What the RUA will look like is yet to be determined and will be established by the residents. The RUA, if formed, would elect officers that would manage the road maintenance, decide who performs the work, how often and level of maintenance. Atwood wrote the primary difference is all active leases contribute the same weighted share annually to pay for the fixed maintenance costs. Should someone not pay, they could be in default of their state lease.

“Road maintenance is no longer a voluntary contribution if you are using the roads, it would be a mandatory payment by each lessee using the roads like private subdivision road associations throughout Montana,” wrote Atwood.

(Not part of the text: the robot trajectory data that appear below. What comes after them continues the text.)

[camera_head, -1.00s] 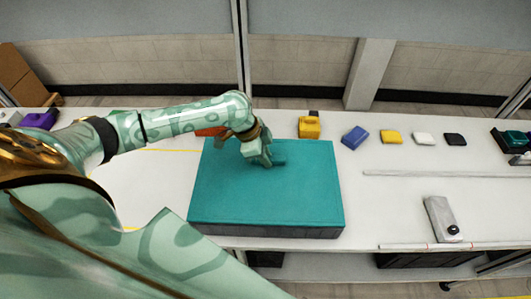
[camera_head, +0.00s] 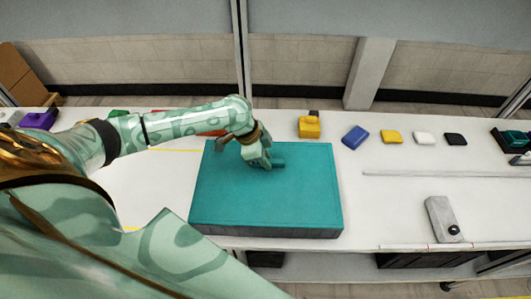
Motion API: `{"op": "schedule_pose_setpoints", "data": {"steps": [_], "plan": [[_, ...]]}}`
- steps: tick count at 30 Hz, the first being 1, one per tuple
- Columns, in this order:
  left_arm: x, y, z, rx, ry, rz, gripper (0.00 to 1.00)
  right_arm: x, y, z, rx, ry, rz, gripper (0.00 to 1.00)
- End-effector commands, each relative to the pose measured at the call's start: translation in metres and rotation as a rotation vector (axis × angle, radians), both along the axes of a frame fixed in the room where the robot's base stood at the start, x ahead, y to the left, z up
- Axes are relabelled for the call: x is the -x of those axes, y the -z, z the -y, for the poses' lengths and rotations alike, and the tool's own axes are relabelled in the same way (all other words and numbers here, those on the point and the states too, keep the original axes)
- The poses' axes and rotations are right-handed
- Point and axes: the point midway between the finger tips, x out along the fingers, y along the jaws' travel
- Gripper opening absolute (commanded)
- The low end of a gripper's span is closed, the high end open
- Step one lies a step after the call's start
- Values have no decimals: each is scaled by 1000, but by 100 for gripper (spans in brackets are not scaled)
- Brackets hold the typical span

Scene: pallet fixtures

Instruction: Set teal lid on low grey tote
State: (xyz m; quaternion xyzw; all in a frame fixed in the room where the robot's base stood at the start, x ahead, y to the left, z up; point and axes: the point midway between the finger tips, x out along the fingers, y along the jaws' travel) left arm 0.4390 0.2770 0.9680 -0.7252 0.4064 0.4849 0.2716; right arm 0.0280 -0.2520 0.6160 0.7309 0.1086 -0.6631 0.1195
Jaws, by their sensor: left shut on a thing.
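The teal lid (camera_head: 265,200) is a wide flat panel lying over the low grey tote (camera_head: 270,233), whose grey side shows as a strip below the lid's near edge. The lid covers the tote's top, and I cannot tell whether it is fully seated. My left gripper (camera_head: 267,163) is over the lid's far half, shut on the lid's small raised teal handle (camera_head: 279,162). The fingertips are partly hidden by the wrist. My right gripper is not in view.
Behind the lid stands a yellow item (camera_head: 309,127). To its right lie blue (camera_head: 355,137), yellow (camera_head: 392,137), white (camera_head: 425,139) and black (camera_head: 456,139) blocks. A grey device (camera_head: 442,219) and a long thin rail (camera_head: 440,174) lie at right. The white table (camera_head: 385,205) is bare between lid and device.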

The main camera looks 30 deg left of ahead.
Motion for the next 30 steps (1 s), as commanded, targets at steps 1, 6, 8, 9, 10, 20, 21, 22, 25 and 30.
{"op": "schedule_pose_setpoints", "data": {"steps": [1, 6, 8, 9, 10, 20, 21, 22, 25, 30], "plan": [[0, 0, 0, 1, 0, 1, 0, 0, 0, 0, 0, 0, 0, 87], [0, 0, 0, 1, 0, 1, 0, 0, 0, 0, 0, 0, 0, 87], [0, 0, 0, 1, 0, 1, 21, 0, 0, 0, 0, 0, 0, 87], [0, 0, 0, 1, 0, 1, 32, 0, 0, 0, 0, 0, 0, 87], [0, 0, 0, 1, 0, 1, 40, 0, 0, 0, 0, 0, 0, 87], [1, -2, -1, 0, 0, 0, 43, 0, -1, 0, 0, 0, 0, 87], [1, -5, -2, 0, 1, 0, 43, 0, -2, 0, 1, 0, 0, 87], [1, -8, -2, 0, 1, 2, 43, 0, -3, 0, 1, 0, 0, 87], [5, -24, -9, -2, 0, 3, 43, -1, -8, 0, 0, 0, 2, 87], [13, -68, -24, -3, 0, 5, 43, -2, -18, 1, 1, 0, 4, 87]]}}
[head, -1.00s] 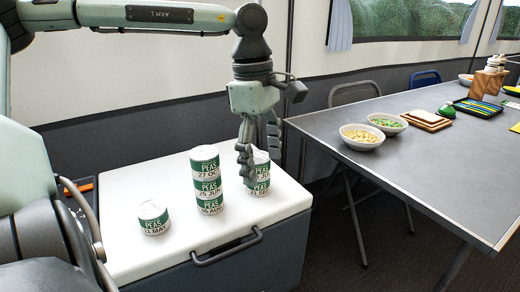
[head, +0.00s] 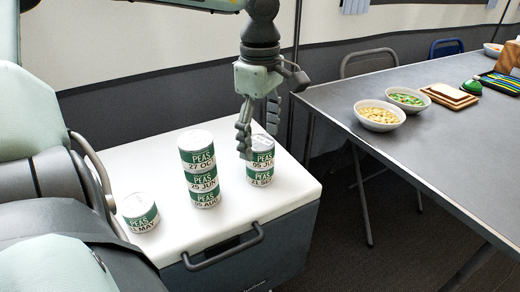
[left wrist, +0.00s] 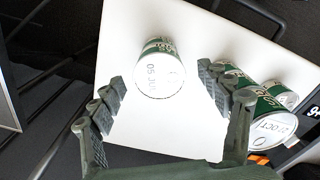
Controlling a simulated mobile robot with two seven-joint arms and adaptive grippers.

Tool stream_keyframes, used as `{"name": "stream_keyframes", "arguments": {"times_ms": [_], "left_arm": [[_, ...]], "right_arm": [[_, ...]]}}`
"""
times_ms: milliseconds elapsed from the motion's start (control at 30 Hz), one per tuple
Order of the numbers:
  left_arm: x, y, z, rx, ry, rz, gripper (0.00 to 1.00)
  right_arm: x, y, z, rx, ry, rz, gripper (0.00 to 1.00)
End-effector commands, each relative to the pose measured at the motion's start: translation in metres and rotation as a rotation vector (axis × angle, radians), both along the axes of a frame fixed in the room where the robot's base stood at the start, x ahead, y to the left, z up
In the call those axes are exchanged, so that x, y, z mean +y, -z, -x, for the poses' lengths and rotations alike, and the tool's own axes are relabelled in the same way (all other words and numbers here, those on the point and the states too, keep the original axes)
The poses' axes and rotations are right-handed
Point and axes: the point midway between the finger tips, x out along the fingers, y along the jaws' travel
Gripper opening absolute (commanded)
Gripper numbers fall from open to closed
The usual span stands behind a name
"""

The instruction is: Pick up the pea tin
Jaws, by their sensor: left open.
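Several green-and-white pea tins stand on a white cooler lid (head: 230,228). A stack of three (head: 203,182) is in the middle, and a single tin (head: 140,212) stands at the left. A stack of two (head: 262,172) is at the right; its top tin also shows in the left wrist view (left wrist: 160,72), with "05 JU" on its top. My left gripper (head: 259,140) is open and empty above and beside this right stack, one finger partly in front of it. In the left wrist view the tin shows between the spread fingers (left wrist: 163,85). My right gripper is out of view.
The stack of three stands close to the left gripper's left side. The cooler handle (head: 224,246) is at the front. A grey table (head: 440,160) at the right holds two bowls (head: 379,116) and bread on a board. The cooler's front lid area is clear.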

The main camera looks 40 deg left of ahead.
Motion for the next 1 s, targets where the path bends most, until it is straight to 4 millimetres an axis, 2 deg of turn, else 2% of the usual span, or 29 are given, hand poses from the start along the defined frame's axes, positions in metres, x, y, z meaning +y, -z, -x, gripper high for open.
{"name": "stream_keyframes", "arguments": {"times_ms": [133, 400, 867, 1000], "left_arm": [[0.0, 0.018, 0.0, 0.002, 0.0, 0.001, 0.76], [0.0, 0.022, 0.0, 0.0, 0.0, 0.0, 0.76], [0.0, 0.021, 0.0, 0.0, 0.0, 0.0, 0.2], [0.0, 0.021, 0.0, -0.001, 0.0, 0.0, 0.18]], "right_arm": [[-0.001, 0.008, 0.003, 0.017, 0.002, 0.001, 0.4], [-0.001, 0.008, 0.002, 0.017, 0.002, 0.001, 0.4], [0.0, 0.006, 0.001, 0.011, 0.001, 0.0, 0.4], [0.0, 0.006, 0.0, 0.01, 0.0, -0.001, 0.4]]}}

“It doesn’t add up to a lot when you share it equally,” said Linford.

To form the RUA, the residents would first create the Articles of Incorporation and bylaws. Once that is approved by the DNRC, the RUA would be recorded with the Montana Secretary of State. While DNRC is facilitating the discussions, Linford reiterated that it will be the residents that decide how this will look and what will work best for them.

“We all live together and know each other so let’s work on this together,” said Linford. “We don’t want anyone to be upset or say they can’t afford this. We will look for a way to make it work so it is to everyone’s benefit. We are looking for a solution and we don’t want it to be top down. To me it is just neighbors trying to work something out between each other for everyone’s benefit.”